Большим уважением гимназистов пользовался преподаватель латинского языка Николай Степанович Дмитриевский. Он горячо любил свой предмет и умел привить любовь к нему воспитанникам. Неудивительно, что Виссарион успешно занимался по латыни и постоянно получал отметки: «optime», «excellentissime», что означало: «хорошо» и «превосходно».
Виссарион считался в гимназии признанным остроумцем. Чаще всего доставалось от него Латышову, великовозрастному лентяю и тупице лет восемнадцати. Однажды Дмитриевский, задав Латышову вопрос, тщетно ожидал ответа и наконец произнес: «Нет, Латышов, от вас толку не добьешься; вам не помогают и мои поощрительные отметки». Тогда Виссарион, как бы не намеренно, продекламировал вслух:
Весь класс разразился гомерическим хохотом, так что Дмитриевский вынужден был строго сказать: «Белынский! Прошу вас замолчать!»
Особенно высоко ценил способности Виссариона преподаватель естествознания Михаил Максимович Попов. На уроках Михаила Максимовича даже отчаянные шалуны вели себя сдержанно и прилично. Обыкновенно Михаил Максимович собирал учеников вокруг стола и, перелистывая составленный им гербарий, заставлял по очереди повторять латинские названия указываемых им растений. — Нередко он устраивал ботанические экскурсии за город, и эти прогулки по полям и садам были настоящим праздником для гимназистов. Увлекательно рассказывал учитель о цветах и травах; собирание их, ловля бабочек и других насекомых наполняли время, проходило оно весело и быстро. Вскоре гимназисты действительно хорошо ознакомились с флорой Пензенской губернии.

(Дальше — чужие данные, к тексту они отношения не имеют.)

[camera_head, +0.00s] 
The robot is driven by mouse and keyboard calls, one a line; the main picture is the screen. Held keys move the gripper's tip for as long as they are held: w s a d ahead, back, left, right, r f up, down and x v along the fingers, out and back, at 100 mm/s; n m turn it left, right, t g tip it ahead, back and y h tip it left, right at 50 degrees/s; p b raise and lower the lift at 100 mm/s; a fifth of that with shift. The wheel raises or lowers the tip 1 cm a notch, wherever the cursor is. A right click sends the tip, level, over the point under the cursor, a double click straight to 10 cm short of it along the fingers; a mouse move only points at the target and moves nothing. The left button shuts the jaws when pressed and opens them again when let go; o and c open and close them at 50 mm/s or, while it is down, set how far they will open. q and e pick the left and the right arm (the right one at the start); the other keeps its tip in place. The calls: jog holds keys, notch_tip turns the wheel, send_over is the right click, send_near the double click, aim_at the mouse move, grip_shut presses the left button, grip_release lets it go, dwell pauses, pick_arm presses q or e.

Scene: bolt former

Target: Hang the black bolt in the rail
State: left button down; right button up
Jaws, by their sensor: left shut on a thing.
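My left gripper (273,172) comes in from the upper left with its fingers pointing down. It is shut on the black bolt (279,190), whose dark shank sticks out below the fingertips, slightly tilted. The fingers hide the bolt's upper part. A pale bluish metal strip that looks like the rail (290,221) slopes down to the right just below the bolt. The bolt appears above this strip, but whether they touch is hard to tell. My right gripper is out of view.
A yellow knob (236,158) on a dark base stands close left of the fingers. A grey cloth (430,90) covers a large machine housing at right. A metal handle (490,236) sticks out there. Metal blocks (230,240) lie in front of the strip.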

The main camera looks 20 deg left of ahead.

Виссарион был все время одним из лучших учеников в первом и во втором классах гимназии. Об этом свидетельствуют полученные им награды при переходе в третий класс. Однако гимназического курса Виссарион не закончил. Это объясняется тем, что еще во втором классе гимназии он задумал поступить в университет. В это время Виссариону было уже 17 лет. Сроднившись с мыслью об университете, он охладел к гимназическому учению, реже посещал занятия и уже не стал держать переходных экзаменов в последний, четвертый класс, надеясь в августе 1828 года ехать в Москву.
В то лето в Чембаре собралось много молодежи; были и оба семинариста, с которыми Виссарион квартировал в Пензе. Все они были завзятыми любителями театра, и неудивительно, что кому-то из них пришла в голову мысль поставить на домашней сцене драму Шекспира «Отелло». Роль Яго досталась Виссариону, Дездемону взялся сыграть Дмитрий Иванов, Отелло — семинарист Голубинский.
Пока шли репетиции, в семействах актеров деятельно приготовлялись соответствующие костюмы. Все платки и шали были превращены в плащи и мантии, а для головного убора мавра приспособили дамский берет со страусовым пером. Яго вооружился настоящей саблей и деревянным кинжалом, оклеенным блестящей серебряной бумагой.
Спектакль привел в восторг всю чембарскую публику. Особенно отличились игрой семинаристы и Виссарион, который превосходно разучил свою роль.
Лето промелькнуло быстро. Но желание Виссариона уехать осенью в Москву не исполнилось. Пришлось возвратиться в Пензу и продолжать ученье в том же третьем классе, поскольку переходные экзамены в четвертый класс не были сданы своевременно. Это еще более охладило Виссариона к гимназии. Правда, учителя уже тогда успели оценить юношу и понимали, что второгодничество его — простая случайность. Когда младшие классы остались временно без учителя русского языка, вести этот предмет поручили именно Виссариону. Уже известный нам учитель Попов, говоря о литературных интересах гимназиста Белынского, вспоминает: «Он и в то время не скоро поддавался на чужое мнение. Когда я объяснил ему высокую прелесть в простоте, поворот к самобытности и возрастание таланта Пушкина, он качал головой, отмалчивался или говорил: «Дайте подумаю; дайте еще прочту». Если же с чем он соглашался, то бывало отвечал со страшной уверенностью: «Совершенно справедливо!»
Впоследствии сам Виссарион писал об этой поре своей жизни так: «И в детстве знал Державина наизусть, и мне трудно было из мира его напряженно-торжественной поэзии… перейти в мир поэзии Пушкина. Для моего детского воображения, поставленного державинскою поэзиею на ходули, поэзия Пушкина казалась слишком простою, слишком кроткою и лишенною всякого полета, всякой возвышенности».